Energi angin muncul sebagai sumber daya terbesar dengan potensi mencapai 197 GW dan IRR di atas 7 persen. Di sisi lain, tenaga surya menawarkan potensi sebesar 166 GW, diikuti oleh minihidro dengan potensi sekitar 0,7 GW. Untuk tenaga surya, evaluasi terutama didasarkan pada potensi lokasi dan daya tarik investasi atau tingkat pengembalian (return).
Deon juga menyoroti bahwa Pulau Jawa memiliki potensi EBT sebesar 13,6 GW. Meskipun tidak sebesar wilayah lain seperti Sumatera, Kalimantan, dan Sulawesi, infrastruktur jaringan yang lebih baik di Jawa menjadikannya lokasi yang tetap menarik untuk pengembangan proyek EBT.

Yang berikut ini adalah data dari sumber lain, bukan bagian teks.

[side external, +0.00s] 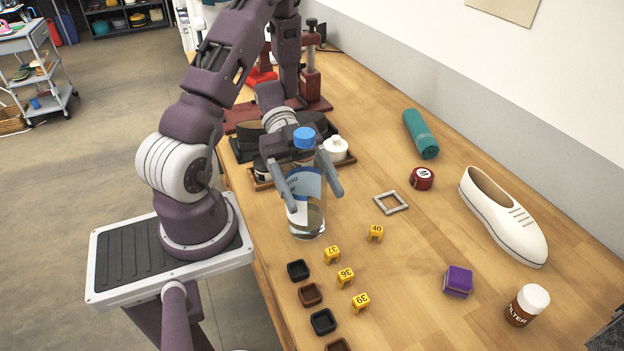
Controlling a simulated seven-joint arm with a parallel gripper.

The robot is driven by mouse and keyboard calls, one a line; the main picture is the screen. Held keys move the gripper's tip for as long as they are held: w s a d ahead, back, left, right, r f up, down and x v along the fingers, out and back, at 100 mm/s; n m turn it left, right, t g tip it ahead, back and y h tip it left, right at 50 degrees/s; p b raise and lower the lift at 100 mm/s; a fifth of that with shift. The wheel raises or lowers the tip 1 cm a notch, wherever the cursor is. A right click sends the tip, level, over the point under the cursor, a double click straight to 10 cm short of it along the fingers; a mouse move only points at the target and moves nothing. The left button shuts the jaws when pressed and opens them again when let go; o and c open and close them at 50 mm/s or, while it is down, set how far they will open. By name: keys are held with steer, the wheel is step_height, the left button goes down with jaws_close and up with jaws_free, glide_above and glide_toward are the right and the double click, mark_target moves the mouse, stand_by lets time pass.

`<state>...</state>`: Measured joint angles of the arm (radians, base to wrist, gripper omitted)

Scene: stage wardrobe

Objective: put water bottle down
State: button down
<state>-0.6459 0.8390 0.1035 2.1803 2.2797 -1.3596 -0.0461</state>
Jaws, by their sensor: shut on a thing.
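The water bottle (305,219) is clear with a blue cap and a blue and white label. It is upright over the left part of the wooden table (415,290). My gripper (316,192) is shut on the bottle, with one finger on each side of its label. The bottle's base is close to the tabletop; I cannot tell whether it touches. The fingers and wrist hide part of the bottle's upper body.
Yellow numbered markers (346,277) and small dark trays (311,294) lie in front of the bottle. A grey square frame (403,208) lies to its right. Behind it is a wooden tray (262,184) with a white bottle (336,149). A white shoe (503,217) and purple block (458,281) are further right.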

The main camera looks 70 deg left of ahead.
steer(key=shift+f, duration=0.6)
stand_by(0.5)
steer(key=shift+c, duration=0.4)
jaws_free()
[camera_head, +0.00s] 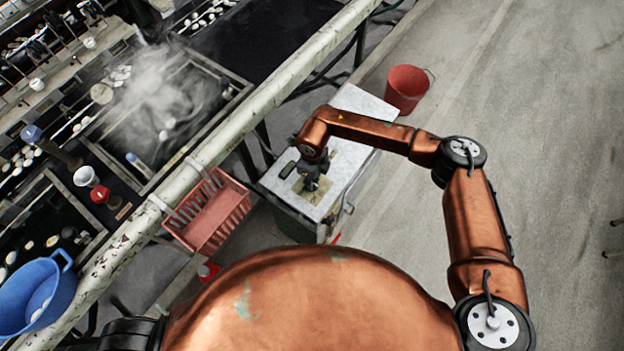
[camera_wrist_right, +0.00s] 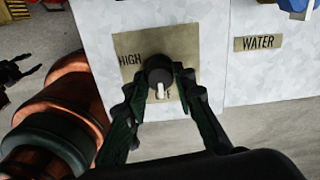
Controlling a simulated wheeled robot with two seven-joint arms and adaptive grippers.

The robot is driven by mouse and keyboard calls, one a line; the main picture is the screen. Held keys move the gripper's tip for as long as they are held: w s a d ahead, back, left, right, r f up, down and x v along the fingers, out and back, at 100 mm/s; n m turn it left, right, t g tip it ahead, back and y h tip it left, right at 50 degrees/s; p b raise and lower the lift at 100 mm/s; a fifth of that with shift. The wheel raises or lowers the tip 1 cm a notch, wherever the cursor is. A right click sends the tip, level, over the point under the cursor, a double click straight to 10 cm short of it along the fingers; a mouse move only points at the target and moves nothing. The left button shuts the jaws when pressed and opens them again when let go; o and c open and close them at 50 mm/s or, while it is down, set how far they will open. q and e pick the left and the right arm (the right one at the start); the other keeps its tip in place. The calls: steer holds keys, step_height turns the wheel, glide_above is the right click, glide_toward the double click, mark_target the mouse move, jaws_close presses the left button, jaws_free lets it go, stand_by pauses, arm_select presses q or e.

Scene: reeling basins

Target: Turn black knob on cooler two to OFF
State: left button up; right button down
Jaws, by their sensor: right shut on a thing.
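The cooler (camera_head: 357,104) is a pale metal box with a tan dial plate (camera_wrist_right: 183,45) on its face. The black knob (camera_wrist_right: 158,68) sits on that plate, with its white pointer facing down at the partly hidden OFF label. HIGH is printed at the upper left of the plate. My right gripper (camera_head: 311,184) is at the plate, and in the right wrist view its green-black fingers (camera_wrist_right: 160,84) are shut on the knob from both sides. My left gripper (camera_wrist_right: 28,72) shows at the left edge of the right wrist view, fingers apart, empty and away from the cooler.
A WATER label (camera_wrist_right: 258,42) is on the panel right of the dial. A red bucket (camera_head: 406,88) stands behind the cooler. A red crate (camera_head: 214,222) and a pale rail (camera_head: 262,100) are to its left, by the steaming basins. The floor at right is clear.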

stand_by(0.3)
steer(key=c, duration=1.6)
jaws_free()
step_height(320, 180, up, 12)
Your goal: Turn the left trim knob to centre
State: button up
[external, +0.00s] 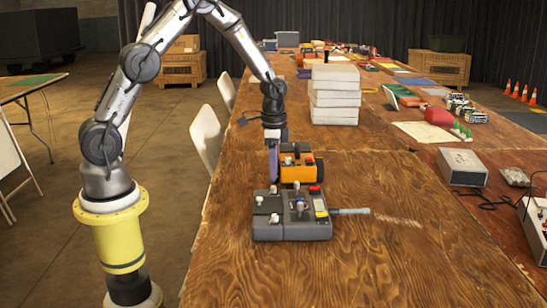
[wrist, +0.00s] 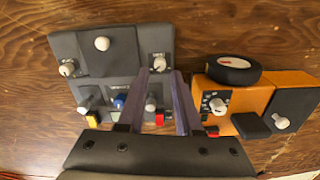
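The grey control box (external: 290,228) stands on the wooden table, and it fills the left of the wrist view (wrist: 110,68). It carries a large white knob (wrist: 102,43), smaller white knobs (wrist: 67,69) (wrist: 159,63), a blue knob (wrist: 120,101), a white lever-like knob (wrist: 84,107) and another white knob (wrist: 150,103). The labels are too small to tell which is the left trim knob. My gripper (external: 272,178) points down beside the grey and orange boxes. In the wrist view, its two purple fingers (wrist: 168,75) stand apart with a gap and nothing clearly held, near the box's right edge.
An orange box (wrist: 250,100) with a black dial and white knobs stands close beside the grey one. A pale blue pen-like rod (external: 350,211) lies right of the grey box. White stacked blocks (external: 335,95) stand farther back.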

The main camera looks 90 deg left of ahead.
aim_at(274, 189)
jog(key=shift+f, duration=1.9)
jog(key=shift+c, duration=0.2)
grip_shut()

Analisis IESR mengungkapkan bahwa potensi dengan IRR di atas 10 persen tersebar luas di berbagai wilayah, termasuk Sumatera (7–11 GW), Kalimantan (16,6 GW), Sulawesi (11 GW), Nusa Tenggara (5 GW), dan Papua (hampir 2 GW). “Sayangnya, kami belum menemukan lokasi di Jawa dengan IRR di atas 12 persen,” tambahnya.
Potensi energi angin yang signifikan sebagian besar terkonsentrasi di Sulawesi, Nusa Tenggara, Maluku, dan Papua, dengan IRR melebihi 10 persen. “Kawasan industri yang berkembang pesat di Sulawesi menawarkan peluang besar untuk pemanfaatan EBT, dengan potensi menghubungkan pasokan EBT langsung ke kebutuhan industri,” kata Deon.
Potensi minihidro terutama berada di Sumatera dan sebagian kecil di Sulawesi, dengan kapasitas masing-masing di bawah 10 MW. “Potensi ini dapat secara signifikan meningkatkan sistem kelistrikan lokal melalui solusi yang lebih terdesentralisasi,” jelasnya.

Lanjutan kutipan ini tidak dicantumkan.